When it comes to SPU’s progression forward, she would like to see the institution be as inclusive and affirming as possible.
She believes that dignity and the right for people to be affirmed for who they are is a fundamental part of being a Christian institution.
She wants students to know that their identities aren’t in competition with their faith.
“I think that’s something I would like to see SPU be clearer about. I’d like for it to be a space where students can come, be challenged, [where] they can learn, without any sense of who they are will be attacked or demeaned.” she said.
Bailey, as an enthusiast for cultural studies, is very excited that her passion has reached and influenced many of her students.
“I really love the field; I think that it’s not a field that’s well understood by people or not a lot of people know about it, especially in undergrad,” she explained.
“When I look at a lot of the issues we’re having, we could easily fix this if people had basic training in cultural studies. I’m excited that students are catching onto this and are interested in it.”
To her, there are answers to the harder questions in life, she continued, but people often get caught up in the idea that there are no answers. Explaining why people act in the ways they do can be summed up easily, and thinking about how to change those behaviors is a logical next step, but acting on those solutions is something different, Bailey says.
“To me it’s exciting hearing that students are interested in this because there are explanations, there are answers, and there are ways of doing this kind of work in a meaningful way, people just have to know what that is,” she said.
Bailey completed her bachelor’s in physics and Spanish and Latin American literature from Bethel University; her master’s in Spanish and Latin American literature from New York University at their campus in Spain; and her doctorate in literature and cultural studies at the University of California San Diego before coming to SPU.

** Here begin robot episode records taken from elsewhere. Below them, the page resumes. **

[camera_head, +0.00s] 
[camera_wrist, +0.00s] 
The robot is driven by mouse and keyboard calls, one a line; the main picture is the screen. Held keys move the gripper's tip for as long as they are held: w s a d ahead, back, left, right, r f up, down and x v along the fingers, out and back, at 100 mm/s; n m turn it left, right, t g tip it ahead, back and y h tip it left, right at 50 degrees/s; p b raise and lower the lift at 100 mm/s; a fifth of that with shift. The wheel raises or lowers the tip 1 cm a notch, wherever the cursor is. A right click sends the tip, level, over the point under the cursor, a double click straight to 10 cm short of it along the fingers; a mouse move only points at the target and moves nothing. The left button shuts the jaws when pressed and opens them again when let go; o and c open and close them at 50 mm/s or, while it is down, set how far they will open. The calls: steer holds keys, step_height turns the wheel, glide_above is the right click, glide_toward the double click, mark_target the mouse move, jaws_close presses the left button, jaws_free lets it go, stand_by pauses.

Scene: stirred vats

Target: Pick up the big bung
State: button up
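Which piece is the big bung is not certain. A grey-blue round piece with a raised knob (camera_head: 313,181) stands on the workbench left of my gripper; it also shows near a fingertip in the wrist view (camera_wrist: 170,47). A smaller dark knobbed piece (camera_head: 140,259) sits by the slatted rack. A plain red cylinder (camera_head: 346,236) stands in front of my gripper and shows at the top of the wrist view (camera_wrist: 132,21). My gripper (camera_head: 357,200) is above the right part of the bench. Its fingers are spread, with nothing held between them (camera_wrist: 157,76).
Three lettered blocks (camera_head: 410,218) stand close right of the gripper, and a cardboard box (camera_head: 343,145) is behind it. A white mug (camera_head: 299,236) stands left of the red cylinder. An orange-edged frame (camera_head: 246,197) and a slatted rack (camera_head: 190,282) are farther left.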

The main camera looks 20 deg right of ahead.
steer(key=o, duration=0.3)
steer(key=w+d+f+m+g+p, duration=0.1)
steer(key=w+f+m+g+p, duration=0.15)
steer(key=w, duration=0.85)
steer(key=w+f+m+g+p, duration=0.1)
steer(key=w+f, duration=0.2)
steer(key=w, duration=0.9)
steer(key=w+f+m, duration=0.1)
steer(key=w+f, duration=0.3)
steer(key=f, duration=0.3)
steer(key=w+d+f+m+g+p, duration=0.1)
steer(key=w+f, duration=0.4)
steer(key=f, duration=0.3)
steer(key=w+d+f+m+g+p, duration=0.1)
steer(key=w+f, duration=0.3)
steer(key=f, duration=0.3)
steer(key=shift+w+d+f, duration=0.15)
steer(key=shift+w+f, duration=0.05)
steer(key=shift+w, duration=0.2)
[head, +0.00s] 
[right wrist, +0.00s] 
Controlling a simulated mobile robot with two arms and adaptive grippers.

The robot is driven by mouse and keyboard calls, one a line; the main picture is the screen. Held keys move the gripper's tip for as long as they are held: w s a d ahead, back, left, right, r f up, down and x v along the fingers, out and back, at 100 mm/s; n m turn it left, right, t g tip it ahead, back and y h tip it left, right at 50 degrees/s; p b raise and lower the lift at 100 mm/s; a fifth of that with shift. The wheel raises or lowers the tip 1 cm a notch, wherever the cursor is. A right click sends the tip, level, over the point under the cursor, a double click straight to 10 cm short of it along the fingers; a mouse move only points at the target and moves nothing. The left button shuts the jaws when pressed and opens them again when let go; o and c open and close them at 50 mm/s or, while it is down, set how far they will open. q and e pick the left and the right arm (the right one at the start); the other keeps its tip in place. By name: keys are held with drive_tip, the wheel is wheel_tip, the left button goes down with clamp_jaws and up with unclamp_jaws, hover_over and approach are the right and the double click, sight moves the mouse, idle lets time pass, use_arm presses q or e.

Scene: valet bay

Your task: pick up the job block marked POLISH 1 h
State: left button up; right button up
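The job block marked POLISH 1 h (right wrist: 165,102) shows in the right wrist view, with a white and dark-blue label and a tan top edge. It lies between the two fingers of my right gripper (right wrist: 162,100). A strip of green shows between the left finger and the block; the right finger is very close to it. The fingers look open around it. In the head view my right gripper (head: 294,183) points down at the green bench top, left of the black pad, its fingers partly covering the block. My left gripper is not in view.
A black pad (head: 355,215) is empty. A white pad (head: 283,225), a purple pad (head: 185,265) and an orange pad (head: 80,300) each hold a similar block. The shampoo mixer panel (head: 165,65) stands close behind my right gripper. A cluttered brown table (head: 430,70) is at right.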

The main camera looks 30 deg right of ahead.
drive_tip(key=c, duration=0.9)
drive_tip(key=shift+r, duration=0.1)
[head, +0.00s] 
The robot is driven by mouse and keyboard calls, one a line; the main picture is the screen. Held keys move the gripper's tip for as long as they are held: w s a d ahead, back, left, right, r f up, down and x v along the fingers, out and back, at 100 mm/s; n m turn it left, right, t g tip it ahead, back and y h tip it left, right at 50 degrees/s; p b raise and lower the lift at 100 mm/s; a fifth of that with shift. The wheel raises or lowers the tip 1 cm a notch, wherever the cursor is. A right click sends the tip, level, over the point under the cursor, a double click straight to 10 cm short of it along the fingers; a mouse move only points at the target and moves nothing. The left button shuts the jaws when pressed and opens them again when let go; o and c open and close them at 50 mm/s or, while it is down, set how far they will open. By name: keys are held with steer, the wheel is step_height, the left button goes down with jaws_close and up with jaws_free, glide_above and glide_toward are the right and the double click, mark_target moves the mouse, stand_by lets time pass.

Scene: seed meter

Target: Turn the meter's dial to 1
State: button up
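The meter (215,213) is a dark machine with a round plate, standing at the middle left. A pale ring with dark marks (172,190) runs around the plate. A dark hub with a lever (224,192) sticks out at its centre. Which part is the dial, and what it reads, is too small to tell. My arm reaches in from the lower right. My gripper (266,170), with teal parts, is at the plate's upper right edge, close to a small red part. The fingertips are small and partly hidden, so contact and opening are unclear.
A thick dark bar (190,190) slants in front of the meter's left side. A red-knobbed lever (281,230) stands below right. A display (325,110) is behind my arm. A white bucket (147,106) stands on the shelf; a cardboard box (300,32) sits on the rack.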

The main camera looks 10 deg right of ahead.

During her time at Bethel, Bailey was focusing on a physics degree. As a relatively small school, she was surprised the university “had a physics program that was in the top 20 in the nation.”
It was a unique experience, she described, and tough in many ways.
“As much as SPU is still growing, in ways it’s leaps and bounds ahead of my experience there as a woman of color,” she explained. “I think that got me into cultural studies. Just by context and experience, we have some issues to work on. I would like to make that part of my life.”
Although she began her education in a science field with the intent of becoming an engineer, after realizing it wasn’t what she wanted to continue pursuing, she switched to studying Spanish and Latin American topics, U.S. cultural studies and African diaspora.
Bailey wants to emphasize that although she has a background in literature, it was not until she began her doctoral program that she switched to doing literature in English. She is a reminder that although you can have a set idea of what path you would like to go in, you may come out of it having done something entirely different.
As a graduate student, Bailey was under the tutelage of Dr. Susan VanZanten, her mentor. She credits VanZanten with helping bring her to SPU.
“Honestly if it wasn’t for her, I wouldn’t have thought about SPU because I honestly didn’t think I’d go into the English department. I wasn’t sure I’d end up at a Christian college. When I came here to do my interview and got to know the students, I felt like this was the right place.”
Bailey also decided to come to SPU over the University of Pittsburgh because of her own undergraduate experience; she saw similarities between SPU and Bethel University.
“I knew what it was like to have not have many faculty of colour, or women I could look up to. Part of my presence is to hopefully be what I didn’t have while I was in undergrad,” she explained. “Just to be able to offer up my story. As far as my teaching goes, I really do think that a lot of the issues we’re having are just because people don’t have a grasp on certain realities.”
Certain events in history are not up for debate, she emphasizes. To be able to understand their impact on the way people understand and engage with each other, Bailey believes, can “radically change our world for the better.”
Her hope as a professor is to teach her students that they will go out into the world as changed people, different from the current social norms circulating the world.
As a woman of color, Bailey has noted she has spent her life “actively fighting racial, gender, and socioeconomic barriers.”
She is grateful to have ended up in higher education, but is saddened that her experience is considered an exception, not a standard. This fact reflects on the idea that there is still a great amount of work to be done.
As said in her biography, Bailey is committed to providing her students with the knowledge, histories and methodologies necessary to engage in cultural studies in a meaningful way.
In relation, she says, “I believe that such work is both necessary and important to the pursuit of a more just and equitable world.”